2. The terms and conditions of the merger agreement were unanimously approved by the boards of directors of both companies. The transaction is subject to customary closing conditions including receipt of applicable regulatory approvals.
3. Eric Lefebvre, chief executive officer of MTY, said, “Papa Murphy’s is a unique concept with over a 35 year history of providing a superior quality product made with fresh ingredients. We believe the pizza segment is highly attractive due to its size, fragmented nature and growth potential. The Papa Murphy’s brand is well loved by its loyal customers and is supported by a strong network of franchise partners. We expect the combination of these two companies and the expertise it brings to produce tremendous opportunities for MTY’s U.S. expansion objectives.”
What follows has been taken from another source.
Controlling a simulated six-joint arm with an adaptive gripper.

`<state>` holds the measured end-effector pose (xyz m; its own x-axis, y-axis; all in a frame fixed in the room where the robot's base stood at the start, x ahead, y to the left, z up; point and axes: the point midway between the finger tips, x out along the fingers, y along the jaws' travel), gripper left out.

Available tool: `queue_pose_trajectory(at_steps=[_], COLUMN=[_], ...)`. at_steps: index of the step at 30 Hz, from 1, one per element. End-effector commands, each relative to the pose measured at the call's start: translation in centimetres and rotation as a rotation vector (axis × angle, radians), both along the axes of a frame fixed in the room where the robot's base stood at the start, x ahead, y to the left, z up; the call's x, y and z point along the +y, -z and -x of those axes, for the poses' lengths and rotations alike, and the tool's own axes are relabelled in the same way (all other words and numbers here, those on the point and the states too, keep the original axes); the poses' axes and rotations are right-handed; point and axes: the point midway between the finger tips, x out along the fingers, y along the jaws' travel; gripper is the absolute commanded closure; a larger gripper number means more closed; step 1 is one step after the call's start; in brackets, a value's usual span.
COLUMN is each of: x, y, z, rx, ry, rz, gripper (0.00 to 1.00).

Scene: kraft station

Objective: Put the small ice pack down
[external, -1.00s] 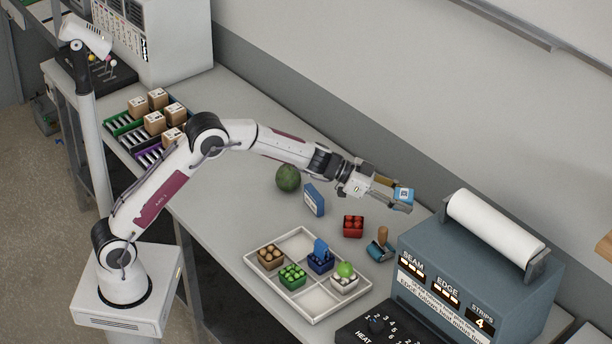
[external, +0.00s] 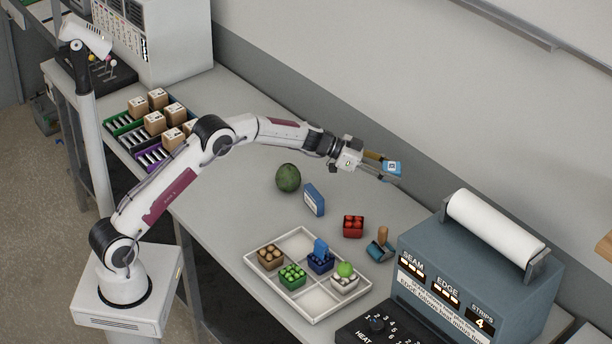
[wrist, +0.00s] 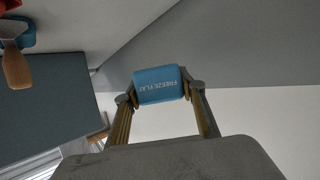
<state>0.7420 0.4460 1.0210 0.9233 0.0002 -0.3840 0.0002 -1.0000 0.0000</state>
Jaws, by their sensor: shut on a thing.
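Nothing touches the pack from below. A larger blue pack with a white label (external: 314,200) stands on its edge on the bench, below and left of my gripper.
A white divided tray (external: 312,315) holds several small baskets and a green ball. A grey-blue machine (external: 470,275) with a white roll is at the right. Bare bench (external: 245,125) lies behind the arm.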

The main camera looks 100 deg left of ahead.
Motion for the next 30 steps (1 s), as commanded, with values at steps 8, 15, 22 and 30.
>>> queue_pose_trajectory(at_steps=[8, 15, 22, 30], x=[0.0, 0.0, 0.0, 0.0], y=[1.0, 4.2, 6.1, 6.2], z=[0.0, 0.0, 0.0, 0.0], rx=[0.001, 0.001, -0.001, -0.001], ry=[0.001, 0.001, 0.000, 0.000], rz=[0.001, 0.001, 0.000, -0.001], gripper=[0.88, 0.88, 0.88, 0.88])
4. Jean Birch, chairperson of the board of directors of Papa Murphy’s, added, “The board of directors and our advisors have thoroughly evaluated all options available to us and are confident that this agreement provides immediate value to our stockholders at a premium over our current share price. Merging our unique, differentiated brand with a global leader in franchised restaurant concepts will accelerate on-going efforts to enhance our convenience and relevance and maintain our position as the number one Take ‘n’ Bake pizza chain in the United States.”
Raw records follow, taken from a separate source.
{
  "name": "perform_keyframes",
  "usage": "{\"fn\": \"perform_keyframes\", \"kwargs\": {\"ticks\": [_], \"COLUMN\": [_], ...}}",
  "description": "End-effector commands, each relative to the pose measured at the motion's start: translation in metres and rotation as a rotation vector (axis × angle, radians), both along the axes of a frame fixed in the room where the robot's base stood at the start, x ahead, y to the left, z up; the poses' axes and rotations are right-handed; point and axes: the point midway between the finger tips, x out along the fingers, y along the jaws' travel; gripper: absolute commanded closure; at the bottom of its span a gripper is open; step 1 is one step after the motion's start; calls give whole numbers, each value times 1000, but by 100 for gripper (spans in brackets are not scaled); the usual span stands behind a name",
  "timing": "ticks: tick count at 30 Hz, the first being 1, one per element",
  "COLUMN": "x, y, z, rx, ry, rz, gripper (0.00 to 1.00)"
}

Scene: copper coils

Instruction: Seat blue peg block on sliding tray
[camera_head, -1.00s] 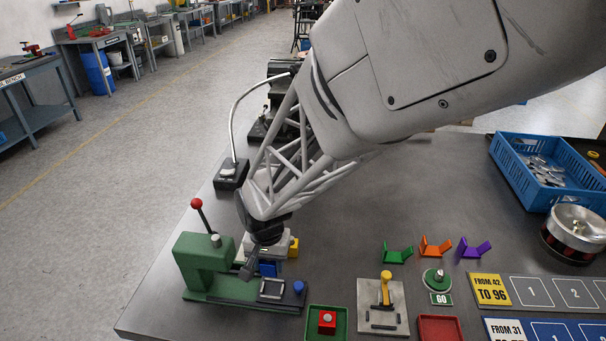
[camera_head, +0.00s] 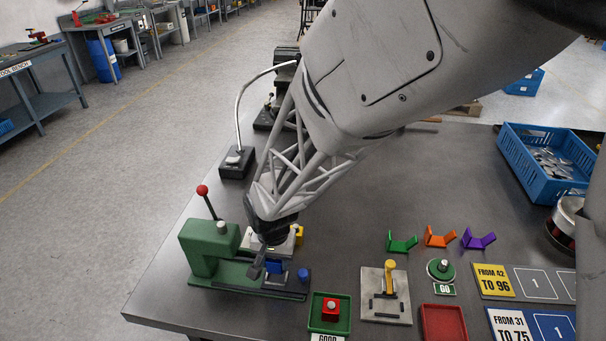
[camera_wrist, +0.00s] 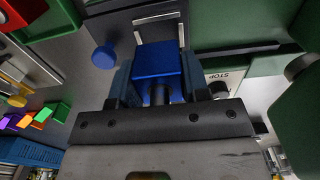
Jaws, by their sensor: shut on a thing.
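My gripper (camera_head: 267,262) is at the green press at the front left of the table. It is shut on the blue peg block (camera_head: 274,267), which shows just below the fingers. In the wrist view the blue block (camera_wrist: 158,64) sits between the fingers, with a dark round peg on its near side. The sliding tray (camera_head: 288,291) is the dark plate at the press's right, with a blue knob (camera_head: 303,274). A pale rectangular outline on the tray lies partly behind the block in the wrist view. I cannot tell whether the block touches the tray.
The green press (camera_head: 205,248) with its red-knobbed lever stands close left of my gripper. A green tray with a red block (camera_head: 330,308), a toggle-like fixture with a yellow handle (camera_head: 390,275) and a red tray (camera_head: 444,322) lie to the right. The table's middle is clear.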

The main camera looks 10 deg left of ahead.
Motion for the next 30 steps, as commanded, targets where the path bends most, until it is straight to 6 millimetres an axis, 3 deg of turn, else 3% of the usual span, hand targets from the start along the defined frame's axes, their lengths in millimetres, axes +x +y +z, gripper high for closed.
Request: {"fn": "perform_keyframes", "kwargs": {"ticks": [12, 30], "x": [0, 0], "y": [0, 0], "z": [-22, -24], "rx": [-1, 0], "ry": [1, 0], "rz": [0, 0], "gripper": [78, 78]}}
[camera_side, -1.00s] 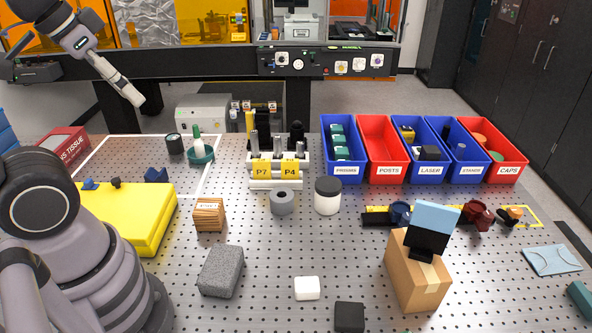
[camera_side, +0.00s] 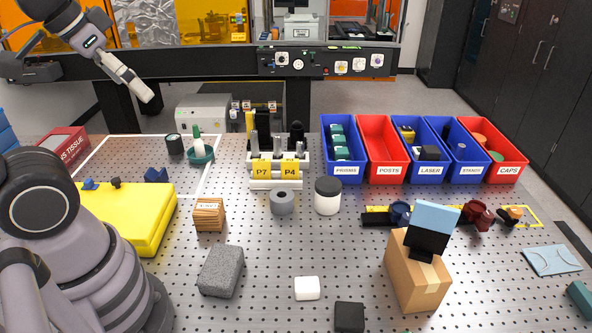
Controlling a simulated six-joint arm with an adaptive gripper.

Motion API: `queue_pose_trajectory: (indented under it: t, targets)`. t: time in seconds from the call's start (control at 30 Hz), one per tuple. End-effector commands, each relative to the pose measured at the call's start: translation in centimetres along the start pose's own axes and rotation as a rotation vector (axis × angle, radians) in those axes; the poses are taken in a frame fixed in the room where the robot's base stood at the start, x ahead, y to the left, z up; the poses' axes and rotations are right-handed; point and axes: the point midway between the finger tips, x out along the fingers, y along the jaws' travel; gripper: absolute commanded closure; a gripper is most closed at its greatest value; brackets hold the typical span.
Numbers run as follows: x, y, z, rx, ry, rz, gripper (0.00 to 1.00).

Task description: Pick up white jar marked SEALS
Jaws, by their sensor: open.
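A white jar with a black lid (camera_side: 327,198) stands upright near the middle of the breadboard table. No SEALS marking can be read on the side that shows. A grey ring-shaped part (camera_side: 282,201) sits just left of it. My gripper (camera_side: 147,96) is at the upper left, raised above the table and well away from the jar. Its fingers point down and to the right and hold nothing that I can see. The finger gap is too small to make out.
Behind the jar stand a white post rack (camera_side: 275,184) and blue and red bins (camera_side: 382,175). Bare table surrounds the jar's front.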

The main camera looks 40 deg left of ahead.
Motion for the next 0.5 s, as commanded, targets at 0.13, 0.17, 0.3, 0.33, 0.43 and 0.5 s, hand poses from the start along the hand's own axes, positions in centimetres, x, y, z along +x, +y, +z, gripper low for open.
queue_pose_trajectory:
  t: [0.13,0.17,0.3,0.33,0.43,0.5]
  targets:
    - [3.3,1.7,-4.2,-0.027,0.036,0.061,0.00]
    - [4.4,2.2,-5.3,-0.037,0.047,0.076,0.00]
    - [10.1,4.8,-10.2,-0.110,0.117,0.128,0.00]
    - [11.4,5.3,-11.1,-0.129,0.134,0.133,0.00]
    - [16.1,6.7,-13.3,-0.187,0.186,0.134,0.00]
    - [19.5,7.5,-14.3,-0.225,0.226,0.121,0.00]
Closed Several Stores While Making Sweeping Changes to Improve Convenience Options
5. In mid-March 2019, Papa Murphy’s announced its fourth quarter results for fiscal year 2018. The company ended the quarter with 106 company-run stores, which represented a net decrease of seven stores compared to Q3 and 39 less than Q4 2017. This reflects 10 closures over the last year and a net reduction of 29 stores that were franchised – a push Papa Murphy’s is making as it tracks back to at least a 95 percent franchised system with no more than 50 corporate units by 2020.
6. On the franchised side, the brand’s Q4 count of 1,331 was down from 1,378 in the prior-year quarter. The decrease comprised of a total of 87 franchise store closures offset by 11 openings and a net refranchising of 29 company-owned units over the last 12 months.
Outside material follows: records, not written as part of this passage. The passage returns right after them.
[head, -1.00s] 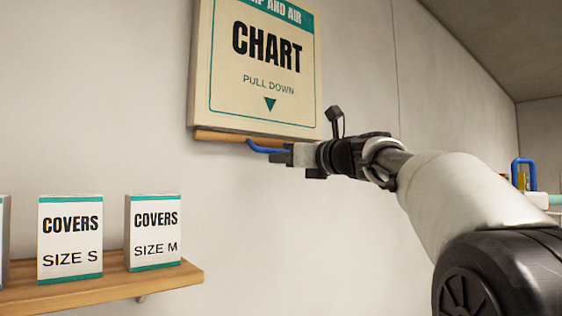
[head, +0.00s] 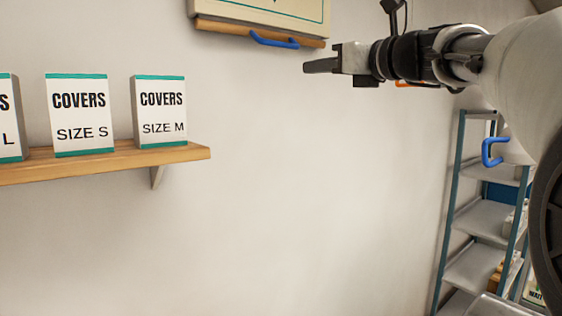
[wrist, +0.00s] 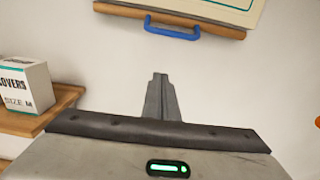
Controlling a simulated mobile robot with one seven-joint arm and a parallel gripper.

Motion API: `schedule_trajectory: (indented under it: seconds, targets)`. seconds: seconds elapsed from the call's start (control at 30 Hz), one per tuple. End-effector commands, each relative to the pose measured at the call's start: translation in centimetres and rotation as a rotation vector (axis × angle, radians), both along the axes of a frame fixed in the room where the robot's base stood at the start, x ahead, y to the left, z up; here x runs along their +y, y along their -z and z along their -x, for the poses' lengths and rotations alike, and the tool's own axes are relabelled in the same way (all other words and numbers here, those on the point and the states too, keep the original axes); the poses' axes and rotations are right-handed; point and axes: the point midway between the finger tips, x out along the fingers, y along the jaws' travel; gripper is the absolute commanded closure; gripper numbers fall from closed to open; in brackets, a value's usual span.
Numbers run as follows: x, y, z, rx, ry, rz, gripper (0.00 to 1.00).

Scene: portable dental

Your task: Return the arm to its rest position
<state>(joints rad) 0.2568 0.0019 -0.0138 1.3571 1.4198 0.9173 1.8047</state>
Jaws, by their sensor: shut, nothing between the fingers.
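My gripper (head: 320,66) is at the upper right in the head view, its fingers pointing left. It is shut and empty. The wrist view shows its closed fingers (wrist: 161,98) against bare wall. In the head view it is below and to the right of the blue handle (head: 275,41) on the chart's wooden bottom bar (head: 225,30), apart from it. The wrist view also shows the blue handle (wrist: 172,31), beyond the fingertips. Only the lower edge of the wall chart (head: 270,8) is in view.
A wooden wall shelf (head: 180,157) at the left holds white cover boxes, including size S (head: 80,115) and size M (head: 160,112). A metal rack (head: 480,222) with a blue handle (head: 494,152) stands at the right, under my arm. The wall between them is clear.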

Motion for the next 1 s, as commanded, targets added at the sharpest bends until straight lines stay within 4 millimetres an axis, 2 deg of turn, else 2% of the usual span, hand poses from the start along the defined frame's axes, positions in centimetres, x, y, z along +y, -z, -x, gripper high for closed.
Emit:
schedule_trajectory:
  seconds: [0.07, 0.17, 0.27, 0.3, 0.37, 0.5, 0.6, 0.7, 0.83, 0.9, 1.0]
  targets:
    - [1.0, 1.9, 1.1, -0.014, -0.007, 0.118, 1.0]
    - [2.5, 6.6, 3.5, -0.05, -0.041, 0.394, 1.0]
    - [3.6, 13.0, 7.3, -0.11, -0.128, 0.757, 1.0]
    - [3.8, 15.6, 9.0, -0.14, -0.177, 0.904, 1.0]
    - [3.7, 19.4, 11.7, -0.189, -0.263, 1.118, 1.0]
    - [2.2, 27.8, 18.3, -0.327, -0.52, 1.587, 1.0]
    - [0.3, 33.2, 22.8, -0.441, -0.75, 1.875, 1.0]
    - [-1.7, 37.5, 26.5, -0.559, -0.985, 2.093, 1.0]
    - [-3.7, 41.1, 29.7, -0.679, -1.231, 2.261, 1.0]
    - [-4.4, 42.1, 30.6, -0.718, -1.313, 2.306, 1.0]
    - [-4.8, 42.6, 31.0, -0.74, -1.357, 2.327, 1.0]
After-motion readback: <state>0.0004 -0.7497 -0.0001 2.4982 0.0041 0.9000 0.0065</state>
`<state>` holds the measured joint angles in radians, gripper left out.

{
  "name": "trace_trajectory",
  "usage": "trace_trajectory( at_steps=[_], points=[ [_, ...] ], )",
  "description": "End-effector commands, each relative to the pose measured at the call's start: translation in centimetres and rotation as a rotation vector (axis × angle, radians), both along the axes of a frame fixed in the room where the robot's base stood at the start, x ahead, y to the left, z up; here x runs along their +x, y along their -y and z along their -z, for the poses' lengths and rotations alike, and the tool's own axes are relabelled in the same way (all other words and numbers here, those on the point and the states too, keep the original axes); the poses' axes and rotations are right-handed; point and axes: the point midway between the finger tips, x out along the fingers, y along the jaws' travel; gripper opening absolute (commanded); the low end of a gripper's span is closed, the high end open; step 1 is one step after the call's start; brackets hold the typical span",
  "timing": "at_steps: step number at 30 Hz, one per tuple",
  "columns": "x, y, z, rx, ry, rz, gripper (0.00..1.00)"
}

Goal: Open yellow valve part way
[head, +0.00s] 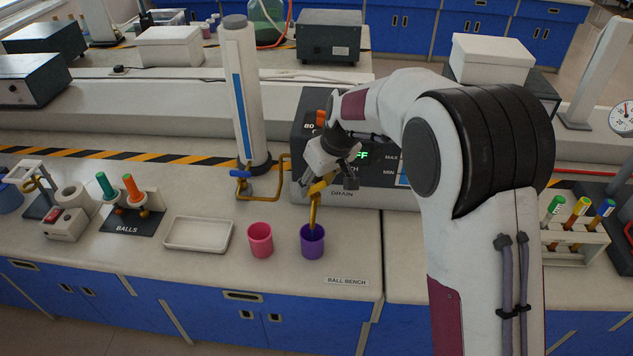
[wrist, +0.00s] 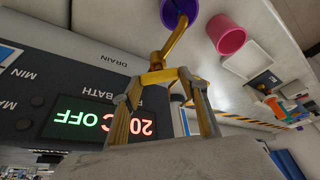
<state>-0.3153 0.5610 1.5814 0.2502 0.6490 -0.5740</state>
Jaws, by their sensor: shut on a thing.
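The yellow valve (head: 320,188) is at the front of the grey bath unit, above the word DRAIN. Its yellow spout (head: 313,216) points down at the purple cup (head: 312,243). My gripper (head: 330,176) reaches down to the valve and is shut on its yellow handle. In the wrist view, which is turned upside down, the handle (wrist: 160,76) lies between the fingers of my gripper (wrist: 157,87). The spout runs from it to the purple cup (wrist: 178,12). In the head view my gripper partly hides the handle. No flow can be made out.
The bath unit (head: 383,173) has a lit display reading OFF. A pink cup (head: 260,240) stands left of the purple cup. A white tray (head: 197,234) lies further left. A white column (head: 243,90) with a blue-handled valve and yellow pipe stands close left of my gripper.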

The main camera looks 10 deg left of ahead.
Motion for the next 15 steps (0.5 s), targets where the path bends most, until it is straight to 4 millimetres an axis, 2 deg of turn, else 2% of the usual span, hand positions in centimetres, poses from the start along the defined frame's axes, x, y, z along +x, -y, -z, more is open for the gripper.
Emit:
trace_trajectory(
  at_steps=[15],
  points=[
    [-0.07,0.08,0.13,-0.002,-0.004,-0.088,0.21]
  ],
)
7. In the same press release, Papa Murphy’s said that it was in the process of significant consumer-facing and non-consumer facing changes. While the brand saw some positive lift from internal initiatives – October marked the first period of same-store sales growth in 37 months – Papa Murphy’s retracted its unit count by 97 restaurants in 2018.
8. Moving forward, CFO Nike Rupp said Papa Murphy’s has “significant opportunity for franchise development, both in the U.S. and abroad.” For 2019, the brand expects to open about 15 franchises, with at least 10 units in the United States. The company did not offer guidance on closures for this coming year.
9. As Papa Murphy’s charts a return to profitable and sustainable growth, it’s not sitting back. The initiatives taking place at the pizza chain are extensive, and they’re providing some top-line improvement in the early going. In Q4, 48 of Papa Murphy’s domestic designated market areas showed growth, up from 39 in Q3. One thing the DMAs had in common: they fully adopted a new marketing message that streams a low, broad, and consistent value story across all channels.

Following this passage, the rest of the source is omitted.